Up to and including the line with "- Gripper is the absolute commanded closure", please set down the entries below exactly, starting from the first line.
# START OF STORED ROWS
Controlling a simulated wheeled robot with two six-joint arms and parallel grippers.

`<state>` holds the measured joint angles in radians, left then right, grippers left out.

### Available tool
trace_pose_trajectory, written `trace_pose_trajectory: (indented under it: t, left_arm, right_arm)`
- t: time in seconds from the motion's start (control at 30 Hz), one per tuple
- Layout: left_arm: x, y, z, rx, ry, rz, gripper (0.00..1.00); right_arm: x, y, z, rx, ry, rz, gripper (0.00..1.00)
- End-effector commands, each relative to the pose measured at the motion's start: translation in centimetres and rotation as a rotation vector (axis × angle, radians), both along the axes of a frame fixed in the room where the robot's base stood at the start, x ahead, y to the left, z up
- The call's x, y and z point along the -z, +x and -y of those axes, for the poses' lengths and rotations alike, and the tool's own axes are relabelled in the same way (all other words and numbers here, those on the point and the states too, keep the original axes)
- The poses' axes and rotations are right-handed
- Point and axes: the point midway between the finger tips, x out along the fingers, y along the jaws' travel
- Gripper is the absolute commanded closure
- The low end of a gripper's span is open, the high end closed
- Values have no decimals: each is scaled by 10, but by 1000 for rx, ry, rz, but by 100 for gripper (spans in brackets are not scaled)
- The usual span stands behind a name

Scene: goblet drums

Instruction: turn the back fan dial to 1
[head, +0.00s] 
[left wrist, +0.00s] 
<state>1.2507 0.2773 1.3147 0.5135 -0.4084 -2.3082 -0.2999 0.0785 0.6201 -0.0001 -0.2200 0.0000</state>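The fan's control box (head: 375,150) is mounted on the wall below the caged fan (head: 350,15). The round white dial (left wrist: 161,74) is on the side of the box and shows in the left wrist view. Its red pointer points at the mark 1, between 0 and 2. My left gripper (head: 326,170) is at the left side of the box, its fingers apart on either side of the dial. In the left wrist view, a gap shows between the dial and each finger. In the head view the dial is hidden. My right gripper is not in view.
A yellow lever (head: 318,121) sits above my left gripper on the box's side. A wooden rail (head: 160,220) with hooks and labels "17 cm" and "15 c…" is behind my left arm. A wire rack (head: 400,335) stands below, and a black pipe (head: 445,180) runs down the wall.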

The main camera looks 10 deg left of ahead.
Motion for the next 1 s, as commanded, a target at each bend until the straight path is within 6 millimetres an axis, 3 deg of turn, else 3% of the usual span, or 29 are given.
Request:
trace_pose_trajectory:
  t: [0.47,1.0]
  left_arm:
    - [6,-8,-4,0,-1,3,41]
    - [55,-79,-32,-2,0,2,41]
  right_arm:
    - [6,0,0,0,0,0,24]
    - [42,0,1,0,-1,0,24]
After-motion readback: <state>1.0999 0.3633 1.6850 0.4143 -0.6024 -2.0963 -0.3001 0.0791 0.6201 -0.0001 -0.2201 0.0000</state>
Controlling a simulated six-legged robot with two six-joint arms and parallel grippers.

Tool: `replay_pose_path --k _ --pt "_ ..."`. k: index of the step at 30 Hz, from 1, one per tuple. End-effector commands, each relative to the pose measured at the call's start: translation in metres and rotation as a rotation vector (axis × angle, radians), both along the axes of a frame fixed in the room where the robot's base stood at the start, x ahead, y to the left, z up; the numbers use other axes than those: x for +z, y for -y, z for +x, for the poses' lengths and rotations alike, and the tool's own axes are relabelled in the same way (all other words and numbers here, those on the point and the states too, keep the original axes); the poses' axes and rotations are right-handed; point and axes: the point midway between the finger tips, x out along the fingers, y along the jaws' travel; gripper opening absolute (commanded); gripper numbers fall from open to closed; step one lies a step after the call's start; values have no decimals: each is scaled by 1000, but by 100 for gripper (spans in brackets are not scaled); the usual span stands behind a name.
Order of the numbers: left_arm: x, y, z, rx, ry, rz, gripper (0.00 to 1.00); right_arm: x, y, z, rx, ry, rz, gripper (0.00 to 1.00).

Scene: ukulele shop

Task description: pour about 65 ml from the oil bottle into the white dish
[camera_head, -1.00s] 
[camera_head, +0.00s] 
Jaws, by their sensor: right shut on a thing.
# END OF STORED ROWS
- [WRITTEN RESPONSE]:
Controlling a simulated wheeled robot with two six-joint arms and parallel grippers.

`<state>` holds the measured joint angles in radians, left then right, grippers left out.

### Available tool
trace_pose_trajectory, written `trace_pose_trajectory: (indented under it: t, left_arm, right_arm)`
- t: time in seconds from the motion's start (control at 30 Hz), one per tuple
- Layout: left_arm: x, y, z, rx, ry, rz, gripper (0.00..1.00); right_arm: x, y, z, rx, ry, rz, gripper (0.00..1.00)
- End-effector commands, each relative to the pose measured at the motion's start: translation in centimetres and rotation as a rotation vector (axis × angle, radians), both along the axes of a frame fixed in the room where the robot's base stood at the start, x ahead, y to the left, z up
- The call's x, y and z point along the -z, +x and -y of those axes, for the poses' lengths and rotations alike, and the tool's own axes are relabelled in the same way (all other words and numbers here, those on the point and the states too, keep the original axes)
- The poses' axes and rotations are right-handed
- Point and axes: the point midway between the finger tips, x out along the fingers, y along the jaws' travel
- Gripper is the absolute commanded closure

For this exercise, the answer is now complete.